PSG diduga bunuh diri karena stres terlilit utang akibat judi online.
Tak hanya itu saja, Pusat Pelaporan dan Analisis Transaksi Keuangan (PPATK) mengungkap bahwa judi online merambah hampir semua kalangan.
Berdasarkan data transaksi yang berhasil dilacak, judi online dimainkan oleh anak-anak hingga usia tua.
Menurut Koordinator Humas PPATK Natsir Kongah, pelajar kalangan SD dan SMP bahkan sudah bermain judi online.
Selain itu ada juga para pengemis hingga kalangan pensiunan.
"Dari data transaksi dan pengaduan masyarakat yang kami terima, diketahui banyak anak-anak belum dewasa, kelompok usia SD, SMP, para pengemis, mereka yang tidak memiliki pekerjaan, para pekerja sektor informal yang secara sendiri-sendiri (khususnya yang sudah dewasa) atau berkelompok (khususnya usia anak-anak dengan menghimpun dana dalam kelompok-kelompok tertentu," ujar Humas PPATK Natsir Kongah.
"Terbukti dari data transaksi, memang fenomena judi online sudah merambah hampir semua kalangan, dari usia anak-anak hingga usia tua (pensiunan, dan lain-lain)" tambah Natsir.
Selain itu, jumlah perputaran uang judi online (judol) hingga kuartal I 2024 tembus Rp 600 triliun.
Sementara jumlah pemainnya tercatat mencapai 3 juta orang. Dari jumlah itu, 80% pemain judi online memasang taruhan relatif kecil yakni Rp 100 ribu.
"Berdasarkan data PPATK, bahwa lebih dari 80% (hampir 3 juta anggota masyarakat) yang bermain judol adalah mereka yang ikut melakukan judol dengan nilai transaksi relatif kecil (Rp 100 ribu)," bebernya.
Transaksi kecil itu umumnya dimainkan oleh kalangan ibu rumah tangga, pelajar, pegawai golongan rendah, hingga pekerja harian lepas.
Secara agregat jumlah transaksinya mencapai Rp 30 triliun.
Di sisi lain, ada hal yang mengejutkan dari polemik judi online di Indonesia. Bahkan, dampak bahaya mengerikan judi online banyak yang belum mengetahui.

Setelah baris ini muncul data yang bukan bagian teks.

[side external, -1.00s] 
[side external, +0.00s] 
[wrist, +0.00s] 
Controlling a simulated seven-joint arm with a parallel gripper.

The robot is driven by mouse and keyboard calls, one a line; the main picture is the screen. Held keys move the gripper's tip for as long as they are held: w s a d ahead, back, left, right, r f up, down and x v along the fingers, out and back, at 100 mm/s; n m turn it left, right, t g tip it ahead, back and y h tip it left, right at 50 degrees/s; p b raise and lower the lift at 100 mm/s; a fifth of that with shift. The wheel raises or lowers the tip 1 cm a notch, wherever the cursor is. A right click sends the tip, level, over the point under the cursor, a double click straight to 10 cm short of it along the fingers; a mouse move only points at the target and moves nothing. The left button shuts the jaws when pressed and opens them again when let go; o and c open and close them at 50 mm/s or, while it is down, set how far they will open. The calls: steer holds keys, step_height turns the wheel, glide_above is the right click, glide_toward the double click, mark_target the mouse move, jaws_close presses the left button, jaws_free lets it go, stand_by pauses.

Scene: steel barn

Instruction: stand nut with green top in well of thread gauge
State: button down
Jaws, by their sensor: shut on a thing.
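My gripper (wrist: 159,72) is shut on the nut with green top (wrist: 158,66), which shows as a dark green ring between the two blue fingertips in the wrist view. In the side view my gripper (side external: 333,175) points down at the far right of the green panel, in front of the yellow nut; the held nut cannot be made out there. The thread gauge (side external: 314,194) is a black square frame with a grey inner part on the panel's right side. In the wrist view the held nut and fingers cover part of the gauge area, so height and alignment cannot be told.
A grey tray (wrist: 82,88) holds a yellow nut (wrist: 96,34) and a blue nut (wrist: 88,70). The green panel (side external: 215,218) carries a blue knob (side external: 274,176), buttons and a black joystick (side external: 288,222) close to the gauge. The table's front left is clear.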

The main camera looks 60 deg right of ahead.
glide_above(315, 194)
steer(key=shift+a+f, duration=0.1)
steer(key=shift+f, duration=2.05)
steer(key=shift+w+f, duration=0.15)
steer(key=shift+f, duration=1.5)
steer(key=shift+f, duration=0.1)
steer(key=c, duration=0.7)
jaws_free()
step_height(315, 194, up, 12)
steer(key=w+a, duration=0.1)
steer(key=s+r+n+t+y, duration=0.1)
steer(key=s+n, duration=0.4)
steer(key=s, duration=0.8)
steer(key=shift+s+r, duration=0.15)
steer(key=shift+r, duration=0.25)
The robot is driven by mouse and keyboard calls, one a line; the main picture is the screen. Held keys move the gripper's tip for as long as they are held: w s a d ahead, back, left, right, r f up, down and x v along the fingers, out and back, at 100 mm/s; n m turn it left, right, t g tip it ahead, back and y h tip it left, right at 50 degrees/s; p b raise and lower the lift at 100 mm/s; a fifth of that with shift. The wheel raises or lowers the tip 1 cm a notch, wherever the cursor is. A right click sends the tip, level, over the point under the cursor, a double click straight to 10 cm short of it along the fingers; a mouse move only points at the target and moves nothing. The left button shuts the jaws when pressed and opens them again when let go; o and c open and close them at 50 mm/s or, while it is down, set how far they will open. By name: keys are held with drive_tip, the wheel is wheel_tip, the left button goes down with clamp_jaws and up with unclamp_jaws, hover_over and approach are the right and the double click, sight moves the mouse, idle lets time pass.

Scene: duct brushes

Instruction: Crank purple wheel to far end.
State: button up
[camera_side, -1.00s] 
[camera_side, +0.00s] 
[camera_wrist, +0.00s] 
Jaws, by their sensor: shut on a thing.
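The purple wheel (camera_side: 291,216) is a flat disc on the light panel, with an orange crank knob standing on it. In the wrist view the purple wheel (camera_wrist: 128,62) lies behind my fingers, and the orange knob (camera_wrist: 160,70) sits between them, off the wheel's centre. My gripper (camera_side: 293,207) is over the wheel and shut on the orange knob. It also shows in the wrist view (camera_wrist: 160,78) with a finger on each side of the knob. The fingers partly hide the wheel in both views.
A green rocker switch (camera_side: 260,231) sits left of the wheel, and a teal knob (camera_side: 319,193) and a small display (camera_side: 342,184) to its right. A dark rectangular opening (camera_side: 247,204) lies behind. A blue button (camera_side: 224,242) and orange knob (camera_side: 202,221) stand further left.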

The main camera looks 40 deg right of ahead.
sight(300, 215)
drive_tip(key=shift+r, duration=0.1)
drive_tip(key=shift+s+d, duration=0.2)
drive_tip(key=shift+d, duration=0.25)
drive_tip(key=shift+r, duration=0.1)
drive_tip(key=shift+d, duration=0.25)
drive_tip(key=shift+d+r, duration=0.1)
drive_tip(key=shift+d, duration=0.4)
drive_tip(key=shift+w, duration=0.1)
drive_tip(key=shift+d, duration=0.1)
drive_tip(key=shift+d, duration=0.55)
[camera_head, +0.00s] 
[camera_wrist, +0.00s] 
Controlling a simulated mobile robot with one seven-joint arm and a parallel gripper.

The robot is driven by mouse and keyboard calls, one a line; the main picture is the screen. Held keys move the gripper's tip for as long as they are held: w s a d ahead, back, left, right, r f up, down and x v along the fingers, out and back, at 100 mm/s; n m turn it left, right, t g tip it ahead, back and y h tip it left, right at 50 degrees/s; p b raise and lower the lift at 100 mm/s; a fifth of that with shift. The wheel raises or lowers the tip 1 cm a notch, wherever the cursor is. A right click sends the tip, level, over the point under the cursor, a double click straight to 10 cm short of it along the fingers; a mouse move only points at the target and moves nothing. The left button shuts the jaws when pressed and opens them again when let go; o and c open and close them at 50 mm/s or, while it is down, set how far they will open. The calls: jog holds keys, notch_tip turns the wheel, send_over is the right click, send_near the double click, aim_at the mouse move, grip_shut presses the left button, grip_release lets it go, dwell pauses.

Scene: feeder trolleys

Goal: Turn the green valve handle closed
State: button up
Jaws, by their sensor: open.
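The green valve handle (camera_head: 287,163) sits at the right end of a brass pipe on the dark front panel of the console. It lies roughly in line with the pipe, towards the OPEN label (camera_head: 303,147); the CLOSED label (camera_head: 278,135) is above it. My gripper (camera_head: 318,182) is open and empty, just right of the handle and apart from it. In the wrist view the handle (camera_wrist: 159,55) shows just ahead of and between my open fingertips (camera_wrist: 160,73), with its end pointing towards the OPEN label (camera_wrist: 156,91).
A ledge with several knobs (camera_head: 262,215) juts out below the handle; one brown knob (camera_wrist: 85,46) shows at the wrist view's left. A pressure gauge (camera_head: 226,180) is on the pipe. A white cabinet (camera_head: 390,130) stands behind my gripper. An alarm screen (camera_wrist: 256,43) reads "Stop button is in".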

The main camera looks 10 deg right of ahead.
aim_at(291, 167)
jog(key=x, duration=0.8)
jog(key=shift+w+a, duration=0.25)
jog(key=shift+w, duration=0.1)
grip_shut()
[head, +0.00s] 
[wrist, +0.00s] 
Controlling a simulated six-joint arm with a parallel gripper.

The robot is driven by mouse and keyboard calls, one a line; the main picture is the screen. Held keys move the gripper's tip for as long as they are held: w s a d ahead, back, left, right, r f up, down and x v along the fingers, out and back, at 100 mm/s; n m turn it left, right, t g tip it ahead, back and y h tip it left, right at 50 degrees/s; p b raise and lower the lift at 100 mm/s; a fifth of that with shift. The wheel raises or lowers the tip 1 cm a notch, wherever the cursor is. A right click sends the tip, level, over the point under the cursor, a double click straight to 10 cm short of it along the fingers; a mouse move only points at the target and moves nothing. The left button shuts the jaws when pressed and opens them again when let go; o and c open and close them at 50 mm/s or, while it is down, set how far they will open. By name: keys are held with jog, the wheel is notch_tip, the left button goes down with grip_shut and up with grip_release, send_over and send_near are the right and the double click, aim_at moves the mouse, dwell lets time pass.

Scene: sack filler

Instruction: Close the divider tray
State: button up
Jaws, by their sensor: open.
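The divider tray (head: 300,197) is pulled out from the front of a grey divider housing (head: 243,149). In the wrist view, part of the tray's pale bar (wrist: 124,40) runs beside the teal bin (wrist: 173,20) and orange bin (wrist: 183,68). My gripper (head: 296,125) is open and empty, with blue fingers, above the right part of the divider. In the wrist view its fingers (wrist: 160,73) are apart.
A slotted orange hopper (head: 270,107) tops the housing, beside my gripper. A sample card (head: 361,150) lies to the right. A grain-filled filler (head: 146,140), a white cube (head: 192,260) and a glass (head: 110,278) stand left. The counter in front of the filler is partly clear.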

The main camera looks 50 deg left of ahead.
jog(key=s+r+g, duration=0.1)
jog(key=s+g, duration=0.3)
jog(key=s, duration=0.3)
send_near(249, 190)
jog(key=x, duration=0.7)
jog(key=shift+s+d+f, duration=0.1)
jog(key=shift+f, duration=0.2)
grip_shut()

Menurut keterangan Dosen Kajian Media dan Budaya Universitas Muhammadiyah Surabaya (UM Surabaya), Radius Setiyawan, bahwa judi online bisa menghasilkan kerugian yang sangat besar.
Baik mulai dari konflik keluarga hingga kematian.
"Kalau dalam kasus ini judi online bisa mengakibatkan konflik dan ketegangan dalam hubungan keluarga dan lingkungan sosial yang berakhir pada kematian, ujar Radius dalam laman UM Surabaya dikutip Kamis (13/4/2024).
Bahkan dia pun menyinggung kasus judi online yang dilakukan oleh oknum polisi di Mojokerto.
Kesal dan marah, istrinya yang merupakan sesama polisi pun membakar pelaku.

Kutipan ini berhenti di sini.